• **WHAT THE EXERCISE ASKS**
Wherever the string "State" appears in the listing, copy that line.
___ RECORDS SUPPLIED ___
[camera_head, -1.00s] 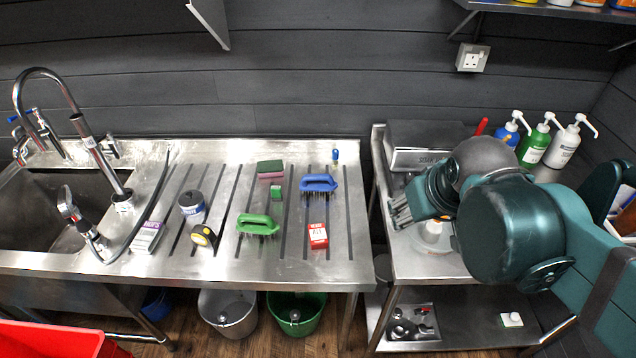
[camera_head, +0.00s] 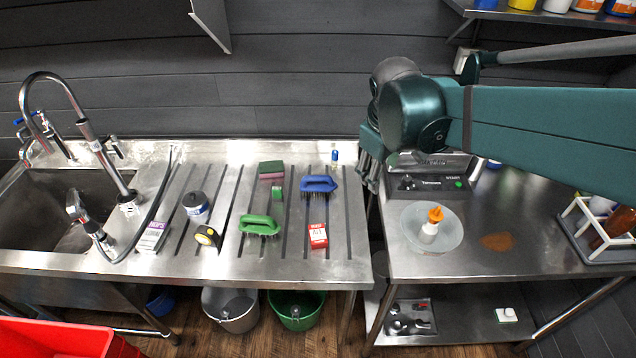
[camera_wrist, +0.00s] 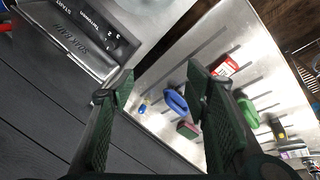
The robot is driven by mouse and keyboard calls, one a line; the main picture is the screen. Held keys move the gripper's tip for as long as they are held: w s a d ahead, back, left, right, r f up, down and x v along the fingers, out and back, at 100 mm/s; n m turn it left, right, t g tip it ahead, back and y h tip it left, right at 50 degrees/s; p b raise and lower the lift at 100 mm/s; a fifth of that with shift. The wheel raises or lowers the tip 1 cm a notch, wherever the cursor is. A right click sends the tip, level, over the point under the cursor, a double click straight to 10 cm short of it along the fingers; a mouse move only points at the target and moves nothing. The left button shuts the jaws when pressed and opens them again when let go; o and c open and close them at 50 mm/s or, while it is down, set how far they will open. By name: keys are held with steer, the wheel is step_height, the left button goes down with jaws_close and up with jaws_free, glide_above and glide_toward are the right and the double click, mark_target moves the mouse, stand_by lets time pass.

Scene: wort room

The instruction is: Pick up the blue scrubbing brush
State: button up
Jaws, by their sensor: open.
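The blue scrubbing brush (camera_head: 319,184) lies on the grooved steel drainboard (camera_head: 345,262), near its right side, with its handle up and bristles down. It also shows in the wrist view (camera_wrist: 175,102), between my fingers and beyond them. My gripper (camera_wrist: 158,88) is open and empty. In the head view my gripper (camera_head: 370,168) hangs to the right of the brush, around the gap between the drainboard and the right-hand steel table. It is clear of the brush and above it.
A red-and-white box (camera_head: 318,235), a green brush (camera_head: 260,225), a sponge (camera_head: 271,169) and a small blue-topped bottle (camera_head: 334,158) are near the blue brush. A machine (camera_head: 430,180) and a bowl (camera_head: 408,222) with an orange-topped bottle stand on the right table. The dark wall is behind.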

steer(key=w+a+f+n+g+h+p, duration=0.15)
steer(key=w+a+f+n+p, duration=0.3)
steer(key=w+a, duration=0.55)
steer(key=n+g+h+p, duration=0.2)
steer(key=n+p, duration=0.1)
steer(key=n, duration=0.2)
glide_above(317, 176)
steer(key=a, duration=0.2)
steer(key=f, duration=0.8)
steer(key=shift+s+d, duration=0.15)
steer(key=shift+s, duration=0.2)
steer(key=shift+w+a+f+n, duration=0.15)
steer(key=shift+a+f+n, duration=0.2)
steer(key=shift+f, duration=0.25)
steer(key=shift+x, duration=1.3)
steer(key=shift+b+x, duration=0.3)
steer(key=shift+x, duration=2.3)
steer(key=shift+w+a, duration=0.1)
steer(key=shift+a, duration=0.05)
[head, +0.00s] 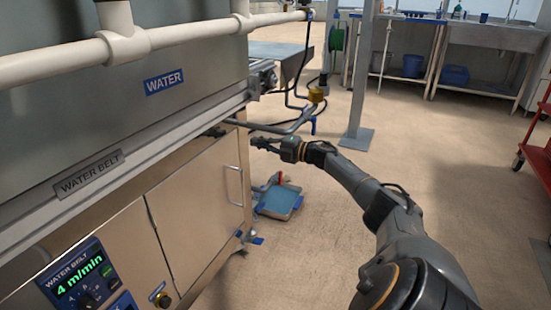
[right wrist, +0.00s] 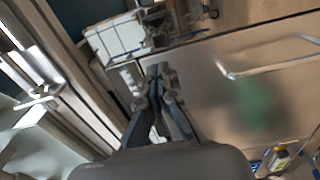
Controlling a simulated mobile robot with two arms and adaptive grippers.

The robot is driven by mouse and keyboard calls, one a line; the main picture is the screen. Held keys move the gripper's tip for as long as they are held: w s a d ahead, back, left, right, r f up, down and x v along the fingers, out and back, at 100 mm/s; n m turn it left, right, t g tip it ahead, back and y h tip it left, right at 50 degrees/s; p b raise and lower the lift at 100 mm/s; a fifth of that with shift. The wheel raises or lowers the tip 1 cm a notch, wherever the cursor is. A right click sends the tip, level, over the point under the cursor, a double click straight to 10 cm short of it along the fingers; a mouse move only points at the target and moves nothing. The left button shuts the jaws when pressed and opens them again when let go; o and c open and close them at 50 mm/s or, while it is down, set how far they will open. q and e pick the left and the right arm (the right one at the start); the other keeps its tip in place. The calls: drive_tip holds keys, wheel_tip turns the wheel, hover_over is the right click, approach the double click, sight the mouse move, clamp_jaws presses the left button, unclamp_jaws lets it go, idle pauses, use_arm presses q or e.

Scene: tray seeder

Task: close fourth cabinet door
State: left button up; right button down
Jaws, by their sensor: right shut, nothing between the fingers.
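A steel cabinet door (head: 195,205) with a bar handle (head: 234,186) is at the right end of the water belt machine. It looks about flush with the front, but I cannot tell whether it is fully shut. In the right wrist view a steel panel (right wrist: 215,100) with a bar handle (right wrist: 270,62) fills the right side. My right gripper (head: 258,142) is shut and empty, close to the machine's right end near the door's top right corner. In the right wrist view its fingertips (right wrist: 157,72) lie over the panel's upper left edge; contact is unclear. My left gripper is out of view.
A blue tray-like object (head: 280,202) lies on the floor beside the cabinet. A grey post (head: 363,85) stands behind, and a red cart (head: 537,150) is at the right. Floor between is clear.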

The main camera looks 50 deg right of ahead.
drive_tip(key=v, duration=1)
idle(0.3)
___
• **TASK ANSWER**
State: button up
State: left button up; right button down

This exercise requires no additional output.